Doc notes that the difference between "content" and "speech" is critical. Congress can't regulate speech, but they can regulate the movement of content (his example is the FCC broadcast restrictions on obscenity). The 'Net needs to be a place for free speech and where free enterprise happens. This is an example of an issue that is not about left or right, Democrat or Republican. It can be non-partisan.
Independent customers need independent developers. The 'Net is a place where demand supplies itself. Big brand companies don't innovate here. Big companies aren't bad, but this isn't what they do.
Our wallets are examples of market silos. The silos in our wallets haven't been federated. Companies are figuring out how to silo their data, but customers need to be able to initiate relationships on their own between the silos in their wallets.
Our founding problem is that industry won the industrial revolution. Crafts were replaced by jobs, work was reduced to labor, occupations were reduced to positions, somewhere in the organization. whole notion of "human resources" says that we are fodder to be interchanged at the will of the company.
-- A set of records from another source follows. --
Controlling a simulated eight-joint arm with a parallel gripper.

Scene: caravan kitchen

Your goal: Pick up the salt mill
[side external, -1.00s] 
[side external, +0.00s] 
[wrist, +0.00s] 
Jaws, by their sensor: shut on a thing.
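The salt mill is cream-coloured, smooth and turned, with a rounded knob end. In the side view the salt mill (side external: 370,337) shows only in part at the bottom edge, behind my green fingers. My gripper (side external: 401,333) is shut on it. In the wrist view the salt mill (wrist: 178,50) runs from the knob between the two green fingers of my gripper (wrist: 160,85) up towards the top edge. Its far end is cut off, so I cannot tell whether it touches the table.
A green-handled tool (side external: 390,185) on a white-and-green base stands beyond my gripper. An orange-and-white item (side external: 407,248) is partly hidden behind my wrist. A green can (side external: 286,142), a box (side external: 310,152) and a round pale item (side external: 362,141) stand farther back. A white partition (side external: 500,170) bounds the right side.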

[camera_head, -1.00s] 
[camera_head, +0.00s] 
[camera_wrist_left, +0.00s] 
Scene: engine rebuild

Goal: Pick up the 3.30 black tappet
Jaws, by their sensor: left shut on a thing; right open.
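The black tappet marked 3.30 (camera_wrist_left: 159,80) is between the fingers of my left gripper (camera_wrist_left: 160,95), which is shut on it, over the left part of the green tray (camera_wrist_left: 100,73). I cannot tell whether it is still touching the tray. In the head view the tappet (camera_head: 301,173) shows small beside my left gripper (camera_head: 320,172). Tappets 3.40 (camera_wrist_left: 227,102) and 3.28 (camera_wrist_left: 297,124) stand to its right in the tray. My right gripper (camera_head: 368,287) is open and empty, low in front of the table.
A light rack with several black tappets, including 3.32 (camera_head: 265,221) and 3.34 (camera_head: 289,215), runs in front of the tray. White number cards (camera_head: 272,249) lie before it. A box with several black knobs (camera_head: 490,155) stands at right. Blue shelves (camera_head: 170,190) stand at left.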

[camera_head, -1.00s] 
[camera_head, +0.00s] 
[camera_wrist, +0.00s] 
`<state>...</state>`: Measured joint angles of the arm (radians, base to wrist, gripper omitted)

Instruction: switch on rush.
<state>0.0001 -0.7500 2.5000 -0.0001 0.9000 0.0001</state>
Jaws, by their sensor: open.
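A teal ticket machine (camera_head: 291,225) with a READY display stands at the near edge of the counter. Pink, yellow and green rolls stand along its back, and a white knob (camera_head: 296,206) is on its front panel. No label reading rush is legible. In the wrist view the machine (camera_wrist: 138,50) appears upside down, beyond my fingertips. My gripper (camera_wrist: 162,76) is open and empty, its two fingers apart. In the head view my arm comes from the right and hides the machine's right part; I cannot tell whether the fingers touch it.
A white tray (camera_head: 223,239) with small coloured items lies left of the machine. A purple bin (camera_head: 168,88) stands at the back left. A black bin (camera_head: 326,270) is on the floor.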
Our names, often were related to our craft. We've lost the meaning of our names.
Doc's use case for this is renting a car. Airlines have federated with rental car companies, but if you go to the "partner page" on an airline site, its a the land of silos. They've replicated the airport experience on the Web. How lame is that? Wouldn't it be better if the rental car companies had to compete for your business. CRM systems don't "relate" Like all CRM systems, they're an instrument of marketing BS.
Thoughts for the workshop:
- Commercial vendors aren't the only ones with silos. Standards and open source projects can be silos too.
- Let's look past interoperation. Let's help each other out, if we can. Reach across boundaries of judgment.
- There are good reasons for every product and project.
- What "building material" do we have that we can offer to each other--stuff we can use.
- Let's leave here with commitments to do stuff we hadn't even thought of before we got here.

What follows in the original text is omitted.